Many efforts are underway to improve our understanding of bat interactions with wind turbines and explore additional strategies for reducing bat mortality at wind facilities. For example, acoustic-activated “smart” curtailment aims to focus operational curtailment when bat activity is detected in real time (e.g., Hayes et al. 2019, Berthinussen et al. 2021, Hein and Straw 2021). Additionally, researchers are exploring whether illuminating turbines with dim ultraviolet light may deter bats from approaching them (Cryan et al. 2016, Berthinussen et al. 2021, Hein and Straw 2021, Cryan et al. 2022). Further, researchers have tested applying a textured coating to the surface of the turbine to alter bats’ perception of the turbine (Bennett and Hale 2019, Berthinussen et al. 2021, Hein and Straw 2021). However, more research is needed to determine the broad efficacy of fatality reduction technologies beyond various operational (feathering) strategies. We recommend that facilities incorporate emerging deterrence technologies, and where possible, work with researchers to evaluate the effectiveness of such technologies.
There are several maps that can be used to inform wildlife risk in broad-scale project siting. We provide maps that outline high, medium, and low bat activity areas: high activity areas within 10 miles of major bat hibernacula; medium activity areas within 100 miles of major bat hibernacula; the entire state outside the high and medium bat activity areas as a low bat activity area. Zones are determined by surveys at bat hibernacula that detected state or federally threatened or endangered bats, as well as relative numbers of bat mortalities detected at existing wind energy facilities (Figure 1). Maps are up to date as of 2025.
Maps maintained by other entities may also be relevant to preliminary site assessments. For example, The Nature Conservancy has developed a Site Renewables Right tool that provides geographic information on risk to wildlife, communities, and ecosystem services. Similarly, the USFWS developed a Great Lakes Airspace Map Decision Support Tool, which maps concentrations of bird and bat use using radar and acoustic monitors. Audubon maintains a map of Important Bird Areas. We encourage developers to use these tools and others listed in the next section to support and supplement voluntary BMP considerations.

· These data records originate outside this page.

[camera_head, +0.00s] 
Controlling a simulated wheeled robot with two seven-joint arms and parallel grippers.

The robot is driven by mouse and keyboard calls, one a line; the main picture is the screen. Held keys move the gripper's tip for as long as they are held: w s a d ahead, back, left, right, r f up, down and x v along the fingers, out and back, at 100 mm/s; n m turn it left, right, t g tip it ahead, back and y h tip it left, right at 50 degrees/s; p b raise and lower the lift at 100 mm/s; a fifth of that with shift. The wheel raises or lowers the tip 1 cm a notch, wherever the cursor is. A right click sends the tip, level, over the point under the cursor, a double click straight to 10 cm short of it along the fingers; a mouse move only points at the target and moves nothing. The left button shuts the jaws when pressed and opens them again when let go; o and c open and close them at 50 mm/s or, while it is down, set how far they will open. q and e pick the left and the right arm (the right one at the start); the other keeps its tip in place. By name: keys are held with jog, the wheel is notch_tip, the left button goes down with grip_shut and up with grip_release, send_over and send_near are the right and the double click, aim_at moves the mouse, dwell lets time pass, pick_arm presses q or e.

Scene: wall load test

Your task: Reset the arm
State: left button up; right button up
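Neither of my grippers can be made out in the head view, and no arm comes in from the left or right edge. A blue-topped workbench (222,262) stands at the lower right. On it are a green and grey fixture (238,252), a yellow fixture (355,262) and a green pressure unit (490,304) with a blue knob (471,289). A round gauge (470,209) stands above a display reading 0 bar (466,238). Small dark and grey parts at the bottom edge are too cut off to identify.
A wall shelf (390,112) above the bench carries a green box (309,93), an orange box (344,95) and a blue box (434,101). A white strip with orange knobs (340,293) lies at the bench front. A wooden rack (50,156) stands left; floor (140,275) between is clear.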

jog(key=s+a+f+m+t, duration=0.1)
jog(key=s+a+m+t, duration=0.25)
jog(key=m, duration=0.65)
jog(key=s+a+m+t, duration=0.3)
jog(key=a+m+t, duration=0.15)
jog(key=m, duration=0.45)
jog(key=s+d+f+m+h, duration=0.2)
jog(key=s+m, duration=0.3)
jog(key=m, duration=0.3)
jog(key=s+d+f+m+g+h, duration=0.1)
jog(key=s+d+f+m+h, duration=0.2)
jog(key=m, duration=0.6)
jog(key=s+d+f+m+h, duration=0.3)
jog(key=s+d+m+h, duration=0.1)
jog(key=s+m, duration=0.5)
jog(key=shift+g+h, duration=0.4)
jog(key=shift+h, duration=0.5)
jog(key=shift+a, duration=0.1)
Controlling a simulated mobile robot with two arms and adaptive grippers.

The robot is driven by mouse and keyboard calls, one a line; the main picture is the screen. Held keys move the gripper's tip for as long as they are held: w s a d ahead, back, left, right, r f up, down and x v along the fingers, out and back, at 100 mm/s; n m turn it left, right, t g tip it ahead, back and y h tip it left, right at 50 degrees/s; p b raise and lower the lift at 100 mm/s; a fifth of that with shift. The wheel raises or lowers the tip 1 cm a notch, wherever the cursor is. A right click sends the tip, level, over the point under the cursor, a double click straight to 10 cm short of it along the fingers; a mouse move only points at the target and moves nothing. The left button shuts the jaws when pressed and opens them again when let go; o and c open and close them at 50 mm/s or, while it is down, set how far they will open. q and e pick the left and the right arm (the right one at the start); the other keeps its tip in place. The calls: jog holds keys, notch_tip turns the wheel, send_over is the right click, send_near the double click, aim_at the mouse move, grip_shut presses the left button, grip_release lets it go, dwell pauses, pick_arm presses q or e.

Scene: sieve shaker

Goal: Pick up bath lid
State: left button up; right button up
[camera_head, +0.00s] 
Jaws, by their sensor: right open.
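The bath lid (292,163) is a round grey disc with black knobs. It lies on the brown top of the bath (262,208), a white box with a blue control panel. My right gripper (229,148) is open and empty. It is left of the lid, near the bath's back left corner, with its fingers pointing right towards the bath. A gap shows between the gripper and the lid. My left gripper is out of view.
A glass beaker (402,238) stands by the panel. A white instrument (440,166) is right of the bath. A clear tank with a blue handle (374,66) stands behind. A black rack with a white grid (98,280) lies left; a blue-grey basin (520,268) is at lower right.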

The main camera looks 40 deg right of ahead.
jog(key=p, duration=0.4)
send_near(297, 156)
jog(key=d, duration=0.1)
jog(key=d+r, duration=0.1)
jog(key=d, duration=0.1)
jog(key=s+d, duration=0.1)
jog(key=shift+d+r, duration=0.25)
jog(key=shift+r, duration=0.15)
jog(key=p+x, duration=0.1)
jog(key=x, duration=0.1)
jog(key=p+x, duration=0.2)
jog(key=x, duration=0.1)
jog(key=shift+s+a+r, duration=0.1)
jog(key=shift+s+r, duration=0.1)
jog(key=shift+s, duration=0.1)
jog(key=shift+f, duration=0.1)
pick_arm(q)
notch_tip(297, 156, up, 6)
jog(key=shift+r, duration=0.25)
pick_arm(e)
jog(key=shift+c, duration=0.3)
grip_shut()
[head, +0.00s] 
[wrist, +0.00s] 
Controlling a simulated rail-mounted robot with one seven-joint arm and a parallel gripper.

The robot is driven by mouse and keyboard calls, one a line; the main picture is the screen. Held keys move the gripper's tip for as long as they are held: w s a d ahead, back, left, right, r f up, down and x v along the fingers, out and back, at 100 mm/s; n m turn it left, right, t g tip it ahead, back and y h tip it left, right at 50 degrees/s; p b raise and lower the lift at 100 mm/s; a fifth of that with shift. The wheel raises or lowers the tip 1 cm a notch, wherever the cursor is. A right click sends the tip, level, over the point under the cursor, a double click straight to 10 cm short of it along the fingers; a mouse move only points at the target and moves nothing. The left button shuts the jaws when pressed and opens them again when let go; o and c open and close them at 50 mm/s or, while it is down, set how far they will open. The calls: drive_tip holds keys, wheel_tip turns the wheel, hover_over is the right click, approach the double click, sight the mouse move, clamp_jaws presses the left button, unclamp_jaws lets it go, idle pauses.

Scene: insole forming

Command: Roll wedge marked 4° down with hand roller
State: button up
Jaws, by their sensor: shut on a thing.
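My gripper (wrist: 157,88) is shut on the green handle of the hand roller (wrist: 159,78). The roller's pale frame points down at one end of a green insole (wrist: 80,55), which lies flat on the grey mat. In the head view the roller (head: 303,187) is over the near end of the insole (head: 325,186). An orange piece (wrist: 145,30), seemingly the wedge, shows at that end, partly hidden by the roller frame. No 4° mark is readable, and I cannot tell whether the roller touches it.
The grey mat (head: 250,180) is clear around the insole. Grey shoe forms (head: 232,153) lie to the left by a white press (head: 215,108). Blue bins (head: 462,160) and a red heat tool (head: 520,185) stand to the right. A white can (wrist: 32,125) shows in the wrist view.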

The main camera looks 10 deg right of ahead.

[Bat hibernacula zone map coming soon]
This set of BMPs was developed by DNR Wildlife Division staff, with input from the USFWS, over the course of four years (2022–2025). We also sought review of previous drafts from DNR staff in 2022. In 2023, we solicited review from external reviewers including public utilities, researchers, developers, wildlife organizations, other states, and American Clean Power. Several reviewers suggested substantive reorganization of the document, and the need for another round of review. During the time we were reorganizing this document, the regulatory environment underwent considerable changes. The state threatened and endangered species list was revised, and new laws were passed regarding siting of renewable energy and storage, which required further revisions. Two additional rounds of review occurred in 2025.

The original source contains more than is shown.